After having a 2-0 record against SKT in the group stage, G2’s creativity had them coming into the series with a strong chance to take the win. The creativity started in the draft phase as Rasmus “Caps” Winther picked up Morgana and Sona/Taric were locked in for Luka “Perkz” and Mihael “Mikyx” Mehle.
While this was the ideal team composition for G2, they’d have no chance to flex their creative muscles if they didn’t have the strategic brains to last until the mid game where their champions started to come online. Since SKT had an early game focused composition, G2 needed to not yield ground by the acre and inflict enough damage to SKT so they couldn’t cement their lead.
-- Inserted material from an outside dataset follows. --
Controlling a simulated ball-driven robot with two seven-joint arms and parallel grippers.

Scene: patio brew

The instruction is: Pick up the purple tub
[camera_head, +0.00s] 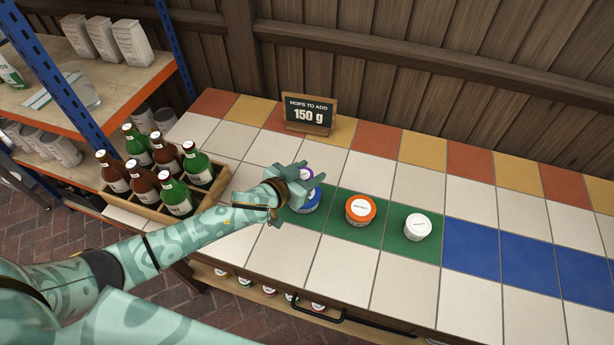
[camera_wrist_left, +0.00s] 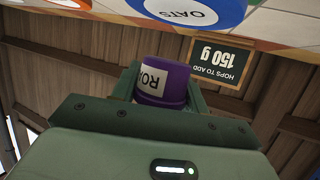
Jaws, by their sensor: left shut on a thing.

The crucial moment in the first game was after Kim “Clid” Tae-min ensured that all of G2 was locked into their constituent lanes, he took the Rift Herald and then went to the top lane. He spawned the Herald on a G2 ward, and the European team’s response was correct—to move to the bottom lane and attempt to trade turrets. But in the moment they were unable to adapt as Park “Teddy” Jin-seong’s Trueshot Barrage cleared the wave and trapped G2 at the bot lane tower. They’d committed too much and the sunk cost fallacy meant that they hung around while SKT destroyed all three top lane turrets and exposed an inhibitor.
A few minutes later, Martin “Wunder” Hansen made a clever play by freely yielding the inhibitor to a wave of minions shoving. While this seems counterintuitive, by Wunder’s Irelia remaining in his base and farming the minions coming in at such an early stage of the game, it starved Kim “Khan” Dong-ha’s Kennen of minions and subsequently eliminated the gold lead that Khan had built up over Wunder. This strategy further linked to their goal of surviving to the late game. But it wasn’t enough as SKT found the teamfight they wanted and ended the game to pick up a 1-0 lead.
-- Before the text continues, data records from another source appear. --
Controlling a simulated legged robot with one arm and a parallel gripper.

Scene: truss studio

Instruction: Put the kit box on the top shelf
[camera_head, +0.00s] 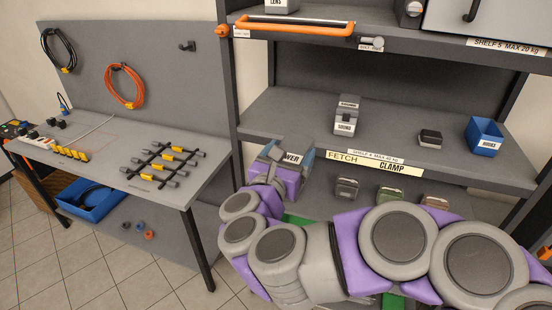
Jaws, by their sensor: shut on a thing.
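My gripper (279,155) is in front of the left part of the shelf rack, near the front edge of the middle shelf. It is shut on a box with a white label ending in "OWER" (293,159); the jaws hide much of this box. The top shelf in view (400,38), marked "SHELF 5 MAX 20 kg", is above my gripper. A box labelled "LENS" (280,5) stands at its left and is cut off by the picture's top edge. A grey case (490,20) takes up its right side.
An orange bar (295,27) runs along the top shelf's front left. On the middle shelf (285,112) are a "SOUND" box (346,114), a small dark box (430,138) and a blue bin (484,136). A workbench (110,180) with a pegboard stands left. My arm hides much of the lower shelf.

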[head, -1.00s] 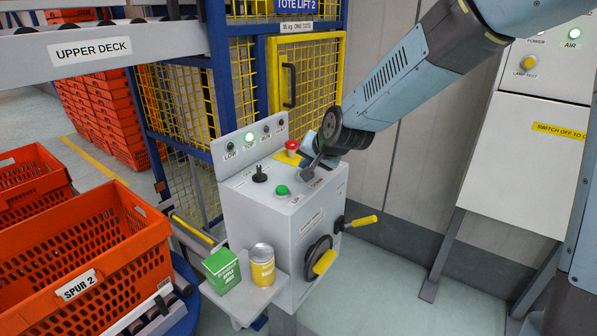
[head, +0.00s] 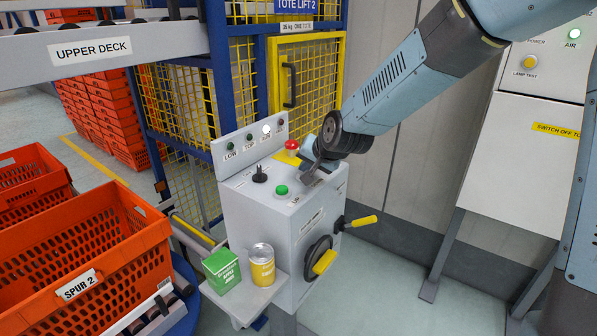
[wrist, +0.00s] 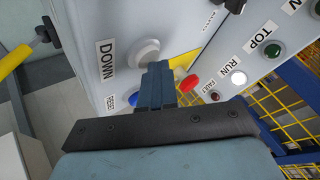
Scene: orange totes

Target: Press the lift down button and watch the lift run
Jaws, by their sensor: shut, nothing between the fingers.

While G2 have established a reputation for craftiness when it comes to League of Legends, the first game of this series showed that the LEC champions can get ahead of themselves. They need to be able to put in the work to set themselves up for when their champions can start to shine.
It’s unclear if this is the beginning of the wheels falling off for G2, but they’ve already continued their inventive drafts by locking in Draven for game two of the series.